■ Short exercise: Below are records; transcribe only the line with "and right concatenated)" and those after it, through the last line, without any change.
--- start Records for this exercise ---
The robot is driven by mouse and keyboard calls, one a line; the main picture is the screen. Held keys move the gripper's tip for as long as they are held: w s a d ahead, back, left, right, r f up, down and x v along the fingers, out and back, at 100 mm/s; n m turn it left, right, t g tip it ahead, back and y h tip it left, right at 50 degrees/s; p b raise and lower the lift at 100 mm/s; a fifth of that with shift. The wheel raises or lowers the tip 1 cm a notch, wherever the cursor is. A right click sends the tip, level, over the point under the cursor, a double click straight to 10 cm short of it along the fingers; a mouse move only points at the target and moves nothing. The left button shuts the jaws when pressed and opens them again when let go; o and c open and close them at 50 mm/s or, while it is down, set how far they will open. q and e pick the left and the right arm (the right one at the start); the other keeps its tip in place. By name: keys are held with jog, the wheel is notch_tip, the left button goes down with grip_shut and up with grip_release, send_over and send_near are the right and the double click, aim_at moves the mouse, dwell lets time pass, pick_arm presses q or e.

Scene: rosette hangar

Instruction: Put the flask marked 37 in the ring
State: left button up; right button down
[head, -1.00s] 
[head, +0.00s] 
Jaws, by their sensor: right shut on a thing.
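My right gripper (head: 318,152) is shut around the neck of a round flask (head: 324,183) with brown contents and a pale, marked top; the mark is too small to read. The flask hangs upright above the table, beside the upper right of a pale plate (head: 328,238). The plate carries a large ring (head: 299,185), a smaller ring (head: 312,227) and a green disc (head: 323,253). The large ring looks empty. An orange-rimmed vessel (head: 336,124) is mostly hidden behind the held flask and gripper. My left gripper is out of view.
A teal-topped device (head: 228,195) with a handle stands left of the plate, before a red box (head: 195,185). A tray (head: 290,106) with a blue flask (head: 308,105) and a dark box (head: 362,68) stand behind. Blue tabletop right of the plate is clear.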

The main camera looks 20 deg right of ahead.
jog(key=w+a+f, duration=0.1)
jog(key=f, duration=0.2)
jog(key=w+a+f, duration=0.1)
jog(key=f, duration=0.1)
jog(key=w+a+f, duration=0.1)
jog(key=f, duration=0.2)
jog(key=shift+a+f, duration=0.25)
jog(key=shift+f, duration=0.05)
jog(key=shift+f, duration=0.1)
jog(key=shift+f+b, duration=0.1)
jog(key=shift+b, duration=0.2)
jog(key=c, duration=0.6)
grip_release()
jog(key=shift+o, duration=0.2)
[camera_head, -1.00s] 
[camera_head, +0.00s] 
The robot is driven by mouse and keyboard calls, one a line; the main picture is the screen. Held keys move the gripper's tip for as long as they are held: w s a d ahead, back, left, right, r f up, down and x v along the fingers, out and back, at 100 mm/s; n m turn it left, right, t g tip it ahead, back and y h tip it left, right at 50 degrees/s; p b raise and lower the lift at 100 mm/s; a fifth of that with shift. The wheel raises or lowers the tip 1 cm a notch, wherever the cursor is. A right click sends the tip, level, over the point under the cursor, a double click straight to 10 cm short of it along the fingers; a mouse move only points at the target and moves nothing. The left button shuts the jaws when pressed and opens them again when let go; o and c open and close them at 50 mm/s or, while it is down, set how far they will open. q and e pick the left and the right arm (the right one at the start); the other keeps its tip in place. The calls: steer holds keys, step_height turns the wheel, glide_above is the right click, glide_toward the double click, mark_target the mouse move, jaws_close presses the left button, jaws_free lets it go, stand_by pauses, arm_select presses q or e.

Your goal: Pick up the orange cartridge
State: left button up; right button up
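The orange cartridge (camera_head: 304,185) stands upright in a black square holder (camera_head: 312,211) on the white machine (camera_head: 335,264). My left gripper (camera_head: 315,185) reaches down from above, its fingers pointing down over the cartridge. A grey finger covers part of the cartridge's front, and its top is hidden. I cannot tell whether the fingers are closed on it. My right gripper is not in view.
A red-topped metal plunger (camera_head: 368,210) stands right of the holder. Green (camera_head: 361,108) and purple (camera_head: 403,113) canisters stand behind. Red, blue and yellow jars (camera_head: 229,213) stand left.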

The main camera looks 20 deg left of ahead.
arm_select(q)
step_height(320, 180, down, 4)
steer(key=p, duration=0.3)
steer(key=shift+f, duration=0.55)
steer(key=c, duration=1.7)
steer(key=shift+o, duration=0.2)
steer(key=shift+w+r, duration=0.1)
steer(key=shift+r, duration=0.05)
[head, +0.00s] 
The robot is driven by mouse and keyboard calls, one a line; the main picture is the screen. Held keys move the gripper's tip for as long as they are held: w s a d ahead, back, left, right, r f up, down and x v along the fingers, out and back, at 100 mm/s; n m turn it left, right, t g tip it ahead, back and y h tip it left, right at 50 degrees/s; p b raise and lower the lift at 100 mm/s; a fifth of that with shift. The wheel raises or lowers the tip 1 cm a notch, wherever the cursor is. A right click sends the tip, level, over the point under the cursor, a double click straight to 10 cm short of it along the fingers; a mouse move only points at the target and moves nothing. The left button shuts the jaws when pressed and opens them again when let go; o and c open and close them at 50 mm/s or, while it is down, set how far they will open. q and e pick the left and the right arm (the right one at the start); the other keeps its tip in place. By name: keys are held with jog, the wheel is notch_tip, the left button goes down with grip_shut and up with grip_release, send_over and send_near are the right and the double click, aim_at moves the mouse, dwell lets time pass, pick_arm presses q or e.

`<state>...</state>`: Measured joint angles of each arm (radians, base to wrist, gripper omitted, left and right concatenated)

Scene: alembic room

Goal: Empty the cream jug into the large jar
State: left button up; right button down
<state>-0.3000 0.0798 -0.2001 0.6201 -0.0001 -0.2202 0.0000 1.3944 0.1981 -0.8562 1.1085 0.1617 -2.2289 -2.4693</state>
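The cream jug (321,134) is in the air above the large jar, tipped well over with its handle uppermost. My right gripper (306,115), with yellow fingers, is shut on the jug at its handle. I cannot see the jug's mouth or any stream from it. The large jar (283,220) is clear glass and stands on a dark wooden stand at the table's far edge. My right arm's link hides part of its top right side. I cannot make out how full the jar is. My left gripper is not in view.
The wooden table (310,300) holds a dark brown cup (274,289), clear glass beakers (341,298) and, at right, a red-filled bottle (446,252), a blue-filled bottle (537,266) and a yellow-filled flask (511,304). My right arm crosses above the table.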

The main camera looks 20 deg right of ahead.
--- end Records for this exercise ---
■ Exercise answer:
`<state>...</state>`: Measured joint angles of each arm (radians, base to wrist, gripper omitted, left and right concatenated)

Scene: alembic room

Goal: Empty the cream jug into the large jar
State: left button up; right button down
<state>-0.3000 0.0798 -0.2001 0.6201 -0.0001 -0.2202 0.0000 1.3944 0.1981 -0.8562 1.1085 0.1617 -2.2289 -2.4693</state>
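The cream jug (321,134) is in the air above the large jar, tipped well over with its handle uppermost. My right gripper (306,115), with yellow fingers, is shut on the jug at its handle. I cannot see the jug's mouth or any stream from it. The large jar (283,220) is clear glass and stands on a dark wooden stand at the table's far edge. My right arm's link hides part of its top right side. I cannot make out how full the jar is. My left gripper is not in view.
The wooden table (310,300) holds a dark brown cup (274,289), clear glass beakers (341,298) and, at right, a red-filled bottle (446,252), a blue-filled bottle (537,266) and a yellow-filled flask (511,304). My right arm crosses above the table.

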The main camera looks 20 deg right of ahead.

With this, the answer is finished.